映画;シャネルからファッション史を学んでみる
男性にはあまり縁のないブランドではあるが、世の女性達にとって憧れの高級ブランド『CHANEL』(シャネル)について取り上げてみたい。1910年創業のシャネルは、ココ・シャネルがパリ1区カンボン通り21番地に「シャネル・モード」という名で帽子専門店を開店したのが始まり。先ず、この”ココ・シャネル”という名前自体本名ではなく「ココ」とは、愛称であって本名はガブリエル・シャネル。エルメスやルイ・ヴィトンと云った高級ブランドは王侯貴族や特権階級の人達からのニーズによって育まれたのと違って、シャネルはそう云った庇護を全く受けずに生まれ、結果的にそういった人達にまで愛されるブランドに育っていったのが、他のラグジュアリーブランドとは一線を画したブランドだろう。
又、デザイナーのココ・シャネルは孤児院で生まれ庶民階級に属し、デザイン、縫製、ビジネスに付いても全くの素人。それでも新しい「美しい女性像」を追い求めてこだわり続けた。有名なエピソードの一つに、首から断ちバサミをブラ下げて、気に入らない箇所はバシバシ切ったとか。又、活躍期に第二次世界大戦中のドイツ占領下でのパリや、連合国によって開放されたパリと、激動した世情も様々な形でシャネルに影響を及ぼす事になった。1939年に一旦、引退するも1954年に見事カムバックを果たす。恋多き中、生涯独身を貫いた生き様は正に映画のような一生!!と。

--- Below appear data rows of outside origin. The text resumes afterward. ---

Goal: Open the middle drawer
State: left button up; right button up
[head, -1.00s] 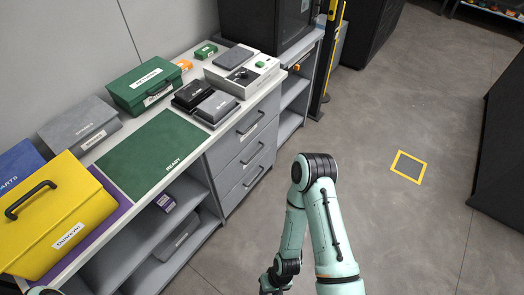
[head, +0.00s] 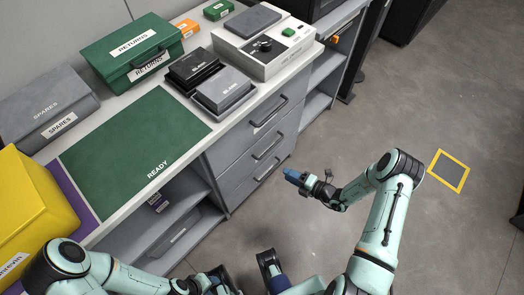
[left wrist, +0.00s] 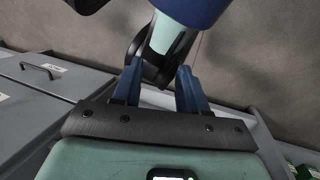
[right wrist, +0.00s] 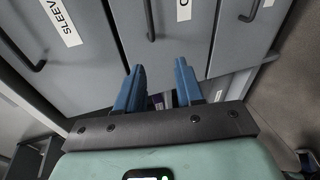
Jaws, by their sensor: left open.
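The grey cabinet has a column of drawers with dark bar handles in the head view. The middle drawer (head: 250,160) is shut, between the top and bottom drawers. Its front also shows in the right wrist view (right wrist: 175,50), turned sideways, with its handle (right wrist: 150,20) ahead of my fingers. My right gripper (head: 292,176) is just in front of the drawers, apart from the handle; its fingers (right wrist: 158,85) are open and empty. My left gripper (left wrist: 158,85) is open and empty in the left wrist view, with one of my arm parts beyond it.
The bench top holds a splicer-like device (head: 262,50), two small trays (head: 225,90), a green mat (head: 130,145), a green box (head: 130,50) and a yellow case (head: 30,215). Open shelves (head: 165,215) lie left of the drawers.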

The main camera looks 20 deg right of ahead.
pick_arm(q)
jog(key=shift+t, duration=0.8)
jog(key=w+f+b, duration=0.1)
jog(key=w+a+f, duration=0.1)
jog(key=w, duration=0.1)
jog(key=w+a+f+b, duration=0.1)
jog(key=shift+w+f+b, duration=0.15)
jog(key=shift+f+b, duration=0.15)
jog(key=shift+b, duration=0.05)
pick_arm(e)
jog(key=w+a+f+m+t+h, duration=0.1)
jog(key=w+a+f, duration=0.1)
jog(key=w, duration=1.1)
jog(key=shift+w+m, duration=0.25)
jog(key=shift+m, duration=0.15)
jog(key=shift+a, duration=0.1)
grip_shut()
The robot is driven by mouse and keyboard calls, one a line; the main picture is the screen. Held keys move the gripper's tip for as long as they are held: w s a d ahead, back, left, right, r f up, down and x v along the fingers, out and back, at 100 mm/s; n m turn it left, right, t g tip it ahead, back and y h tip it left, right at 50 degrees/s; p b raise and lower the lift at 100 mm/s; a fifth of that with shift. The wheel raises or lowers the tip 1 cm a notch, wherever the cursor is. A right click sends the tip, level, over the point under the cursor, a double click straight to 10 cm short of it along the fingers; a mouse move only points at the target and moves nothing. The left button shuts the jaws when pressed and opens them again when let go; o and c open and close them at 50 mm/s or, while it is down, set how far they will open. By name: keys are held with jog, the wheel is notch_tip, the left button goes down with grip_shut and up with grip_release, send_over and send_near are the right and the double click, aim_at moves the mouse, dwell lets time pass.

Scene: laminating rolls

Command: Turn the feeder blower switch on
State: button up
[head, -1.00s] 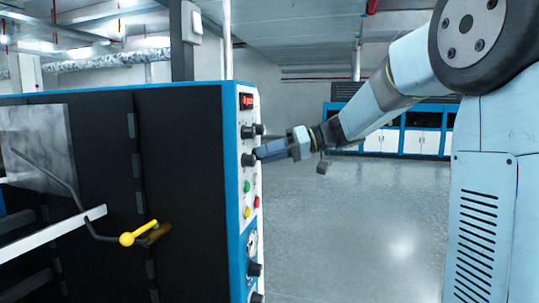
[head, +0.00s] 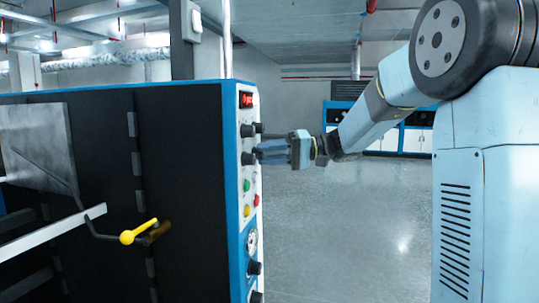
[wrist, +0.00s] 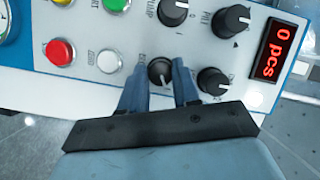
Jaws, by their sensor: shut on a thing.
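The control panel (head: 245,185) is a white, blue-edged strip on the end of the black machine. It carries several black rotary knobs. In the wrist view, one black knob (wrist: 160,70) sits between my two blue finger pads. Its printed label is mostly hidden by the fingers, so I cannot read it. My gripper (wrist: 158,79) is shut on this knob, with a finger on either side. In the head view my gripper (head: 258,153) reaches the panel from the right, roughly level, and its fingertips hide most of the knob.
Nearby stand another black knob (wrist: 212,81), a pump-labelled knob (wrist: 173,12) and a red display (wrist: 279,49) reading "0 pcs". Red (wrist: 60,51), white (wrist: 111,61) and green (wrist: 116,4) buttons lie left. A yellow-handled lever (head: 127,238) projects left; floor right is open.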

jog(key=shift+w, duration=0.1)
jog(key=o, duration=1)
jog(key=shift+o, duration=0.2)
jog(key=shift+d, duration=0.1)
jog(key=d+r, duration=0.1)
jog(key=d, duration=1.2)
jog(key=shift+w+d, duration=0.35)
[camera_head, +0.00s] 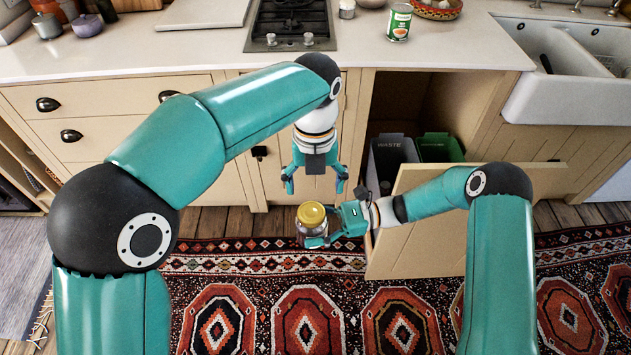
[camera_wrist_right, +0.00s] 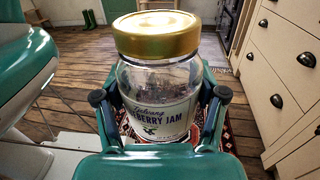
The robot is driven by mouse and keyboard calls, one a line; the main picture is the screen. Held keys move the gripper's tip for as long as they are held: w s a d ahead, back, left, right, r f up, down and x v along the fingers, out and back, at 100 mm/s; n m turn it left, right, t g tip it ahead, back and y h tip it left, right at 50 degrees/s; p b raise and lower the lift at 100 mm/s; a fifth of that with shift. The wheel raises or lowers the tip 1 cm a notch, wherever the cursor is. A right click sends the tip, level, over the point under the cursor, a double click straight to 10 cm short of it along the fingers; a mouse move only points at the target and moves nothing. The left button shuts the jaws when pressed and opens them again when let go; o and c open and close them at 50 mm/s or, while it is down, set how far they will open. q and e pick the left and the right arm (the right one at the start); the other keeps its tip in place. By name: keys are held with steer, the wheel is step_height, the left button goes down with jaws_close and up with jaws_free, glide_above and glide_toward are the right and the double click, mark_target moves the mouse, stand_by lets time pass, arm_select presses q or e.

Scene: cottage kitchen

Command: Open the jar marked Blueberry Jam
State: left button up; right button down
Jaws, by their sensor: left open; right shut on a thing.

思いきや、何とシャネルを題にした映画は4本もある。その4本とシャネルが衣装協力など含めて関わった作品3本を、一覧表にまとめてみました。創業デザイナーしかり、現役デザイナーも大御所カール・ラーガーフェルドですから。まぁ、色んな意味で画になるラグジュアリーブランドなのでしょう。
では、最期にシャネルがレディスファッション界に影響を与えた6つのレジェンドを紹介します。
①:ニット素材(ジャージ)のスーツ
②:パジャマルック(女性のパンツスーツ)
③:シャネルNo.5香水(様々な花の原料に化学合成品を加え大量生産を可能にした)
④:リトルブラックドレス(カジュアルにもフォーマルにも装える)
⑤:ハンドバッグ2.55(クラッチタイプのバッグにチェーンストラップを付けて女性の両手を自由にした)
⑥:コスチュームジュエリー(貴石だけじゃなくイミテーションも組み合わせたデザイン)
今では何も珍しくない出来事に思えても当時は、当たり前の様に考えられていた価値観を壊していったのでしょう。特にリトルブラックドレスはシンプルなデザインだったからこそ、コピー化が可能になり、誰でもシャネル風のリトルブラックドレスを買えるようにもなったそうだ。
コピーされることは賞賛と愛をうけとること
と、当のシャネルは自身の商品コピーについて意に介さなかったらしい。勿論、発言当時の社会情勢や倫理観は現在と違うので一概な評価は控えたいが、私は感服した。
ファッションと階級社会の関係は、歴史を振り返るに従って濃厚な関係が築かれてきた。
それは洋の東西かかわりなく、種別、識別、権力、共通理念とファッションが人類に与えてきた役割は、今では想像出来ないほどに大きかった。そうした旧時代をブレークスルーした気鋭のデザイナーとして心に留めておきたい。皆さんもこの機会に是非、劇場、アマゾンプライム、ネットフリックスなどの最新デバイス等でシャネルについて触れてみてください。新しい価値観のファッションが、数多くの女性達の働き方や生活を変えていった、時代のパワーを感じます。そして今日、我々も新たなテクノロジーやアイディア、研ぎ澄まされたセンスによって、価値観を変えてしまえるくらいのファッションを作りたい!!